* SUPPLIED RECORDS *
++++++++++++++++++++

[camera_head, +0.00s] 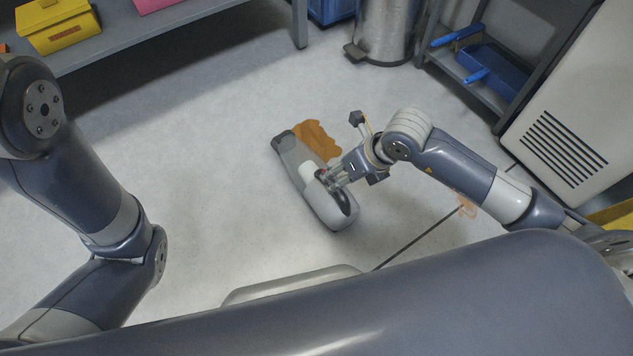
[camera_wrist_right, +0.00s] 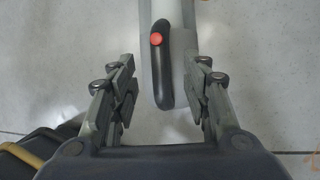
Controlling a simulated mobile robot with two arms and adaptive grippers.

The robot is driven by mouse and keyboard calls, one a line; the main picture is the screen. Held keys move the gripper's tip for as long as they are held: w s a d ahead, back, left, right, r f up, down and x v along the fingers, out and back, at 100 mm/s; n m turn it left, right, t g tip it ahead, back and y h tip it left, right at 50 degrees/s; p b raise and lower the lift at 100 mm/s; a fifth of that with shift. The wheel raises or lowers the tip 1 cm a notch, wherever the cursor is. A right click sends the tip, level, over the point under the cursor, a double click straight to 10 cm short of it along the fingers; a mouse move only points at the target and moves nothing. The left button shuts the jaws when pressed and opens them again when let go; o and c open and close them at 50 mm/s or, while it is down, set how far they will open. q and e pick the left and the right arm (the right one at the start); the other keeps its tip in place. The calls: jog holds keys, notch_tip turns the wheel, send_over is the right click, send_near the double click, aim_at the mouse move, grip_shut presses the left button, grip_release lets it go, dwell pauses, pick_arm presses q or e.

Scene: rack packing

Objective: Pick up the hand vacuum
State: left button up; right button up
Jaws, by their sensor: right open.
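The hand vacuum (camera_head: 302,165) lies on the floor in the middle of the head view. It has a grey and white body with dark ends. My right gripper (camera_head: 328,178) is at the vacuum, reaching in from the right. In the right wrist view the open right gripper (camera_wrist_right: 166,98) has a finger on each side of the vacuum's dark handle (camera_wrist_right: 162,98), which has a red button. There is a gap between the handle and each finger. In the head view the gripper hides part of the vacuum. My left arm shows at the left, but its gripper is out of view.
A brown patch (camera_head: 318,140) lies on the floor beside the vacuum. A shelf (camera_head: 130,42) with a yellow box (camera_head: 55,25) stands at the top left. A metal bin (camera_head: 385,30) and a rack with a blue tray (camera_head: 493,72) stand at the top right. The floor left of the vacuum is clear.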

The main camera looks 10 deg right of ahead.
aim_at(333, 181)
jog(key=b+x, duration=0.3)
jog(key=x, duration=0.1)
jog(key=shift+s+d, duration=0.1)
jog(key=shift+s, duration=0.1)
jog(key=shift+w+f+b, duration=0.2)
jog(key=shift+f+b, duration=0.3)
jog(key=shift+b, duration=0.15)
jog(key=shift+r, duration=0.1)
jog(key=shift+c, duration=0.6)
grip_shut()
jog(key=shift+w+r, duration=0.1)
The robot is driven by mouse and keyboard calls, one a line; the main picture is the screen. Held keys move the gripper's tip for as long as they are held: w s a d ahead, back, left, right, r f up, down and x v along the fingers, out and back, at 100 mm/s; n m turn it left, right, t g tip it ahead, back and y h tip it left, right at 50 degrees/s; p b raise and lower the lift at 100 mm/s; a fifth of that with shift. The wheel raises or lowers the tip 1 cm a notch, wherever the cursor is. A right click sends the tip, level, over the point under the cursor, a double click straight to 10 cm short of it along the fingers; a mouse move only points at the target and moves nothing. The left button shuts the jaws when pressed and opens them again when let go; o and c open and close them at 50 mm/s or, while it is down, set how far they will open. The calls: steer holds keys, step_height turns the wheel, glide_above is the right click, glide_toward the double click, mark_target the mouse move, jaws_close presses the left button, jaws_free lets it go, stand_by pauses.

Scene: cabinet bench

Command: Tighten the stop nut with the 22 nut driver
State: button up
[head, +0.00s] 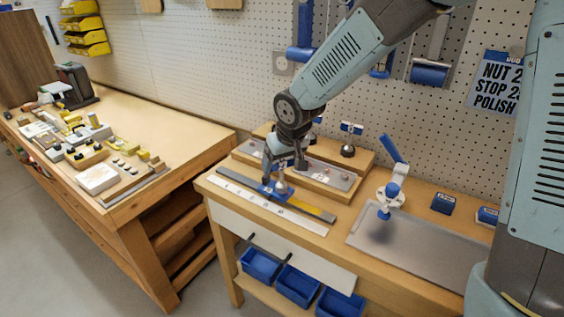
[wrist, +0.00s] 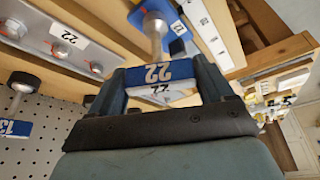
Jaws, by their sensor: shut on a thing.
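My gripper (head: 283,170) is shut on the blue handle of the 22 nut driver (wrist: 158,72), whose number 22 shows between my fingers in the wrist view. The driver's metal shank and round end point away from my gripper toward a blue stop block (wrist: 178,22). In the head view this blue stop block (head: 265,188) sits on the ruled rail at the front of the bench. The stop nut itself is hidden behind the driver's end. I cannot tell whether the driver is seated on it.
A blue-handled device (head: 391,190) stands right, by a grey mat (head: 425,246). Blue bins (head: 298,284) are below.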

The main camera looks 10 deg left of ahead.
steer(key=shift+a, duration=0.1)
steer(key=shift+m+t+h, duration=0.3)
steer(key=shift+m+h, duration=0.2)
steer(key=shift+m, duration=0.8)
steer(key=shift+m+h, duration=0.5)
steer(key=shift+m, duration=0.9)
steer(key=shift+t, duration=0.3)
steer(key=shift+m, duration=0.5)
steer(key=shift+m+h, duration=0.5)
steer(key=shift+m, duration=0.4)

++++++++++++++++++++

* WORK TO DO *
Filter the records, keeping only lines that contain "State", and show those lines.

* PROBLEM SOLUTION *
State: left button up; right button up
State: button up

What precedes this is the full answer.